The democracy protests in Hong Kong have stubbornly refused to go away (to the enormous credit of the protestors) and are a constant thorn in the side of China's leaders at the moment. But the ongoing international media interest means that the regime is unable to crush the dissent with force in the same way they undoubtedly would back home.

This has clearly left them bereft of ideas. They can’t openly send out the military because the international community would undoubtedly react. But they also can’t give in to the demands of the protestors for fear that people in China might start standing up to their oppression and demanding a few basic rights of their own.

The regime is powerless, and in a totalitarian regime where power is everything, this is clearly a deeply uncomfortable position to be in. The solution they appear to have arrived at is to fall back on their default position of using brutal violence to suppress dissent while pretending it isn’t them doing it.

Responsibility for the mindless violence that we see being meted out on the protestors in Hong Kong is being placed squarely at the feet of the Hong Kong police by both international media and the protestors themselves.

But is this the whole picture? Numerous reports of police officers not wearing the required identification have come back from protestors on the streets. Why might that be?

Recent images taken of the People’s Liberation Army garrison inside Hong Kong might provide the answer. They have shown Hong Kong Riot Police uniforms laid out on the ground as well as men wearing them.

The implications are clear. It is not just the Hong Kong police which are brutally beating up innocent young democracy protestors on the streets of Hong Kong, it is People's Liberation Army soldiers too.

It makes sense when you think about it. While the Hong Kong police have to obey orders, they are also Hong Kong citizens, and many will no doubt sympathize with the protestors' cause.

They are duty-bound to patrol the protests and enforce the law. But the violence we have seen goes far beyond the call of duty, and it seems highly unlikely that so many of Hong Kong's police officers would be willing participants in such behavior.

It makes far more sense that it is Chinese soldiers, brainwashed with Chinese Communist Party (CCP) propaganda, who are attempted to beat the protestors into submission.

While the evidence indicating Communist Party collusion in police brutality grows, it is also being reflected in the rhetoric used by senior CCP officials.

This is somewhat unusual because, while it is far from uncommon for them to spout the CCP’s standard nationalist rhetoric, it is less common for them to openly espouse the use of violence.

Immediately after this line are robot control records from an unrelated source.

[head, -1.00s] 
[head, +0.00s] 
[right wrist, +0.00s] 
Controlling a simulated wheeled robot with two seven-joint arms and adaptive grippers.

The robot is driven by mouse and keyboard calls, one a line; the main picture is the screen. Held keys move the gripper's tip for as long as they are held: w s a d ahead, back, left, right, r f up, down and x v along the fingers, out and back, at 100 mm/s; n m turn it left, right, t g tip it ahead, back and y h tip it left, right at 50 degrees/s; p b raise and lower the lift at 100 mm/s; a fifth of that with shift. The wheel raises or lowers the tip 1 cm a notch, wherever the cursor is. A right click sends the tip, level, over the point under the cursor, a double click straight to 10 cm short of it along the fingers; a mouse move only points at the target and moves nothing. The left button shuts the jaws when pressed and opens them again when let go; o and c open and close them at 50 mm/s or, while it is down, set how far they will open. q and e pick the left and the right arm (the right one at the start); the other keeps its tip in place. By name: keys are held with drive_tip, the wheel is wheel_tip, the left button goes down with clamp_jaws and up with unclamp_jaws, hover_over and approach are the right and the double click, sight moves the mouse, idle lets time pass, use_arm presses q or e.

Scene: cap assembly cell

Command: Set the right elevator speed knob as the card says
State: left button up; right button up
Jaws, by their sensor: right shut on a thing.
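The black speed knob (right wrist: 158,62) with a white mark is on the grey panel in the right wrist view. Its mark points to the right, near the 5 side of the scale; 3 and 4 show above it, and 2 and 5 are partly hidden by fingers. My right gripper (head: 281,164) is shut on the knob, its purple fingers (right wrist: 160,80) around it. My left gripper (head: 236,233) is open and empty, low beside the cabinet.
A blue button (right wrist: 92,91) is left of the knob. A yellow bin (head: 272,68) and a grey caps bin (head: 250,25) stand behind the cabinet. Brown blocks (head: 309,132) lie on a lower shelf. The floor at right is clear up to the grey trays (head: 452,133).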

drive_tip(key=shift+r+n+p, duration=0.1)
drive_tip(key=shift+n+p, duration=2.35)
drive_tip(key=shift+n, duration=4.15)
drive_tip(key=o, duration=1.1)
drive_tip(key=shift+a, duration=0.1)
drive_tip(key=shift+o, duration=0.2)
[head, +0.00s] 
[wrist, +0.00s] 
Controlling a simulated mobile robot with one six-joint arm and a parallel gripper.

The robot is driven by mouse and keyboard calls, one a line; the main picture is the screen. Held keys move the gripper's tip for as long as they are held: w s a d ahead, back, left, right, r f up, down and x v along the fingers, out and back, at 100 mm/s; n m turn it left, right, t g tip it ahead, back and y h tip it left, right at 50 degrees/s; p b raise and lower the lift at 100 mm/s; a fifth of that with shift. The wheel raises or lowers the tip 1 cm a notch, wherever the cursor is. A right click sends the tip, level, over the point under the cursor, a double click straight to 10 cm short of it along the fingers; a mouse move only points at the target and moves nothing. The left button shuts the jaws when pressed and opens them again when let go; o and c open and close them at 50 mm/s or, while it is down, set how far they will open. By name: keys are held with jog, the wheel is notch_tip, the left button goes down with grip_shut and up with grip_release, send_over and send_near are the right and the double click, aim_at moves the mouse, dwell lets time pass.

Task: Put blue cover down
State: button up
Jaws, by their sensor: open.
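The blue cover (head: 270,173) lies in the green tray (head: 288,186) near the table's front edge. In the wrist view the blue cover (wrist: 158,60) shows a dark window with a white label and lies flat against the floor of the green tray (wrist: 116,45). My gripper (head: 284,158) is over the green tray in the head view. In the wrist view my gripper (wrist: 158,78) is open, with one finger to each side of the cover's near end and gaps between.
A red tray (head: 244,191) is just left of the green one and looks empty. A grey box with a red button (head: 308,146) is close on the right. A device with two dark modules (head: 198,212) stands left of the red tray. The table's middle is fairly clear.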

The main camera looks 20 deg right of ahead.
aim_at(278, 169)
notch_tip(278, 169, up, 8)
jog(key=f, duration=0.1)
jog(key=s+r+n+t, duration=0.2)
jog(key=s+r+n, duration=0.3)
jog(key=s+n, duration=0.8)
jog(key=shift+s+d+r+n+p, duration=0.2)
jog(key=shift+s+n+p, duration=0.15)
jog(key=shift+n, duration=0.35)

Yet that is exactly what no less than CCP leader Xi Jinping himself did last weekend in Nepal. His words are well worth quoting in full.

He said, “Anyone attempting to split China in any part of the country will end in crushed bodies and shattered bones."

Just read those words again and let them sink in.

This is the leader of Communist China threatening to brutally murder anyone who opposes his regime.

Just imagine what would happen if Donald Trump made such a threat to his critics — or Boris Johnson, or Tsai Ing-wen (蔡英文)! This is a global leader openly threatening to slaughter his opponents.

Now, these words won’t surprise anyone who is familiar with China’s Communist regime. They haven’t got the blood of their victims on their hands so much as they are setting free-diving records in it. A conservative estimate of the numbers that have died at their hands stretches into the tens of millions.

But what is surprising is seeing a CCP leader openly making such a blatant threat. The question we should be asking ourselves is why.

Hong Kong was undoubtedly at the forefront of Xi's mind, but such threats are not news to the protestors and will not undermine their determination to stand and fight for their rights. The words are more likely to resonate with the domestic Chinese audience.

It chimes well with the CCP’s nationalist rhetoric and will further stoke that agenda which the party has relied so heavily on to maintain its grip on power in recent years. But it also serves as a threat to those who may oppose Xi’s leadership closer to home.

Getting accurate information about the true state of the CCP outside of Beijing is notoriously difficult. But there have been rumors of dissatisfaction with Xi’s leadership of late, especially in the wake of the impact the U.S.-China trade war has had on the economy.

Talks of rifts and divisions in the upper echelons of the party are growing, and Xi’s choice of words could well be aimed at dissenters in his own ranks in addition to those in Hong Kong.

Whatever the motivation behind them, Xi’s comments and the increasing evidence of CCP involvement in the police violence being witnessed in Hong Kong shows that Communist China’s mask is finally slipping.

No longer can the world continue to pretend that Communist China is a normal country that can be engaged like any other. The longer the Hong Kong protests continue, the more the pressure on Beijing's leadership will grow, and the better chance we will have of removing this brutal regime — and the threat it poses to international peace and stability — once and for all.